Human-Resources-Analytics
1052 nccu data science course - final project
Introduction
Human Resources Analytics is an interesting dataset from Kaggle to explore. Our goal is trying to understand why our best and most experienced employees are leaving the company prematurely. We have this database with ten variables and ten thousand observations. Our challege consists in guessing the reasons behind their leaving and to predict which valuable employees will leave next.
Goal
- Understand the data and its variables
- Perform exploratory analysis by visualizing variables of interest
- Perform predictive analysis based on variables
This project uses R to analyze the dataset, and combined with Shiny App for information visualization.
- human_resources_analytics.R is for model prediction and performance evaluation.
- app.R is for shiny app.
Data Information
Data Source: Human Resources Analytics(From Kaggle)
This dataset contains 10 variables and 15K rows. Each row corresponds to an employee.
Below are the descriptions about these variables:
Variable Name | Description |
---|---|
satisfaction_leve | Level of satisfaction (0-1) |
last_evaluation | Last evaluation |
number_project | Number of projects completed while at work |
average_montly_hours | Average monthly hours at workplace |
time_spend_company | Number of years spent in the company |
Work_accident | Whether the employee had a workplace accident |
left | Whether the employee left the workplace or not (1 or 0) Factor |
promotion_last_5years | Whether the employee was promoted in the last five years |
sales(String) | Department in which they work for |
salary(String) | Relative level of salary (high) |
Data Analysis
- The Total Number of employee: 14999
- The Number of employee who left the company: 3571
- The Number of employee who didn't left the company: 11428
- The proportion of employee who left: 0.24
# read data
hrdata <- read.csv('HR_comma_sep.csv', header = TRUE)
# summary of the data
head(hrdata)
summary(hrdata)
# check numbers of missing values
sum(is.na(hrdata))
# transform the factor variables into numeric data
levels(hrdata$salary) <- c("low", "medium", "high")
hrdata$salary <- as.numeric(hrdata$salary)
hrdata$left = as.factor(hrdata$left)
Model Prediction
Use four different models to predict results, and compare their performance with multiple evaluation methods.
Model
# split data into training and testing data
trainIndex <- createDataPartition(hrdata$left, p = 0.7, list = FALSE, times = 1)
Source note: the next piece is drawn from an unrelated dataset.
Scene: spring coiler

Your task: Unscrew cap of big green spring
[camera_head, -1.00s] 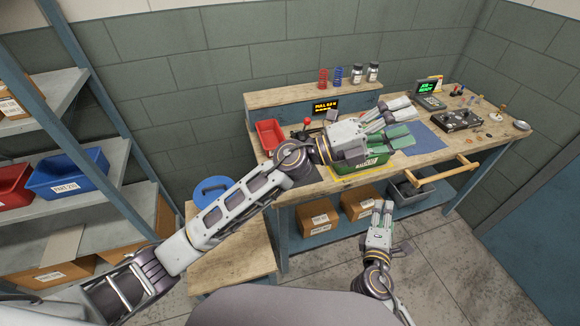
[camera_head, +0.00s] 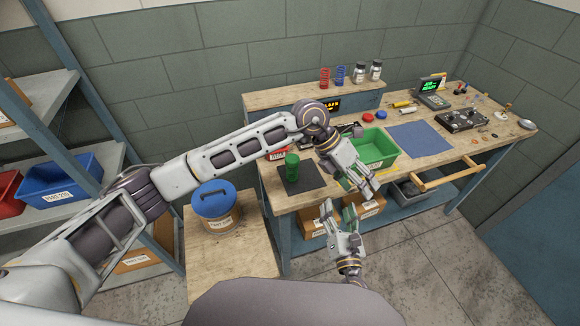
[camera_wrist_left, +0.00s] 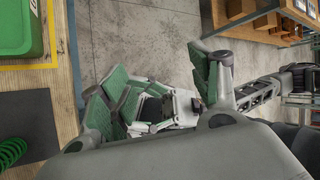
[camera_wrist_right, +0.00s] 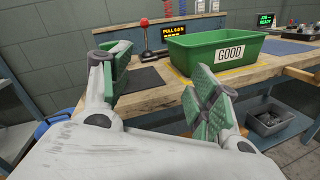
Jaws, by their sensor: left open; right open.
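The big green spring (camera_head: 292,167) stands upright on a dark mat (camera_head: 312,180) at the left end of the workbench. Part of its coils shows at the lower left of the left wrist view (camera_wrist_left: 10,153). I cannot make out its cap as a separate part. My left gripper (camera_head: 368,182) is open and empty, to the right of the spring, in front of the green bin and apart from the spring. My right gripper (camera_head: 338,208) is open and empty, low in front of the bench edge. It also shows open in the right wrist view (camera_wrist_right: 160,95).
A green bin (camera_wrist_right: 270,48) labelled GOOD stands on the bench. A blue mat (camera_head: 420,139) is clear. A blue-lidded tub (camera_head: 215,198) stands on a low table. A wooden rail (camera_head: 447,175) sticks out in front.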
trainData <- hrdata[trainIndex,]
testData <- hrdata[-trainIndex,]
- Logistic Regression
model_glm <- glm(left ~., data = trainData, family = 'binomial')
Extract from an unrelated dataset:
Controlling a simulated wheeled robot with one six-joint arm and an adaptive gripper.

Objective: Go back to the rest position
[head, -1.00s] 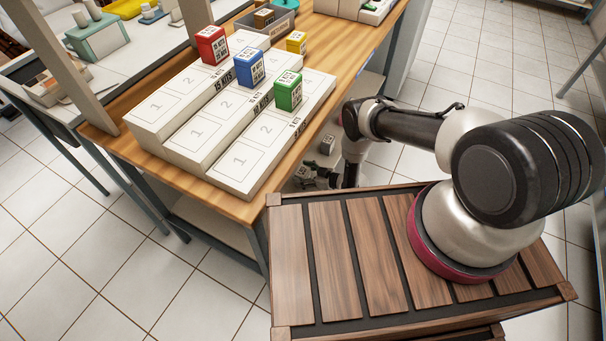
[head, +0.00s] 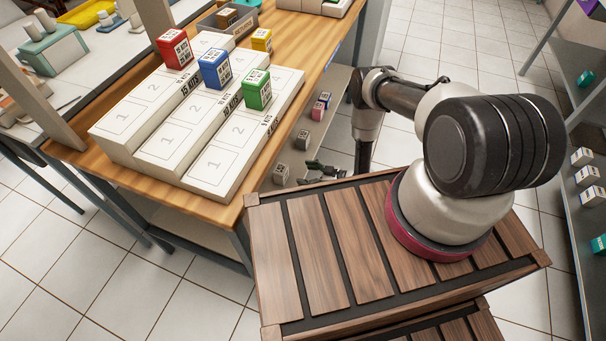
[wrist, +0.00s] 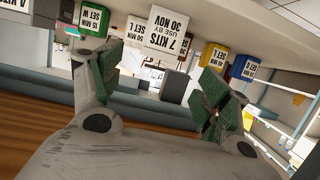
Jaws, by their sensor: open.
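My gripper (wrist: 158,92) is open and empty in the wrist view, with its two green-padded fingers set wide apart. In the head view my arm bends down beside the wooden table (head: 262,180), and part of my gripper (head: 325,170) shows low by the table's lower shelf, partly hidden behind my wooden-slatted base top. On the table stands a stepped white rack (head: 215,165) with numbered slots. A red box (head: 174,50), a blue box (head: 215,69) and a green box (head: 256,90) stand on its steps.
A yellow box (head: 262,40) and a grey bin (head: 228,22) stand behind the rack. Small boxes (head: 303,139) lie on the lower shelf near my gripper. A shelf unit (head: 560,130) with boxes stands at the right. Tiled floor lies open between.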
# predict output of testing data
prediction_glm <- predict(model_glm, testData, type = 'response')
prediction_glm <- ifelse(prediction_glm > 0.5,1,0)
# get confusion matrix
cm_glm <- table(Truth = testData$left, Pred = prediction_glm)
table_glm <- getPerformanceTable("Logistic Regression", cm_glm)
# accuracy
print(paste("Ligistic Regression Accuracy: ", round(mean(prediction_glm == testData$left), digits = 2)))
- Decision Tree
model_dt <- rpart(left ~., data = trainData, method="class", minbucket = 25)
prediction_dt <- predict(model_dt, testData, type = "class")
cm_dt <- table(Truth = testData$left, Pred = prediction_dt)
table_dt <- getPerformanceTable("Decision Tree", cm_dt)
print(paste("Decision Tree Accuracy: ", round(mean(prediction_dt == testData$left), digits = 2)))
- Random Forest
model_rf <- randomForest(as.factor(left) ~., data = trainData, nsize = 20, ntree = 200)
prediction_rf <- predict(model_rf, testData)
cm_rf <- table(Truth = testData$left, Pred = prediction_rf)
table_rf <- getPerformanceTable("Random Forest", cm_rf)
print(paste("Random Tree Accuracy: ", round(mean(prediction_rf == testData$left), digits = 2)))
- Support Vector Machine (SVM)
model_svm <- svm(left~ ., data = trainData, gamma = 0.25, cost = 10)
prediction_svm <- predict(model_svm, testData)
cm_svm <- table(Truth = testData$left, Pred = prediction_svm)
table_svm <- getPerformanceTable("SVM", cm_svm)
print(paste("SVM Accuracy: ", round(mean(prediction_svm == testData$left), digits = 2)) )
Evaluation Performance
Model | Sensitivity | Specificity | Precision | Recall | F1 | AUC |
---|---|---|---|---|---|---|
Logistic Regression | 0.10 | 0.74 | 0.61 | 0.10 | 0.17 | 0.82 |
Decision Tree | 0.23 | 0.58 | 0.94 | 0.23 | 0.37 | 0.97 |
Random Forest | 0.23 | 0.77 | 0.99 | 0.23 | 0.37 | 0.99 |
SVM | 0.23 | 0.46 | 0.93 | 0.23 | 0.37 | 0.96 |
Data Visualization
Use Plotly and ggplot packages in R for data visualization, and present the graphs in shiny app.
Shiny App
Human Resources Analytics Shiny App
app.R is the code for this shiny app.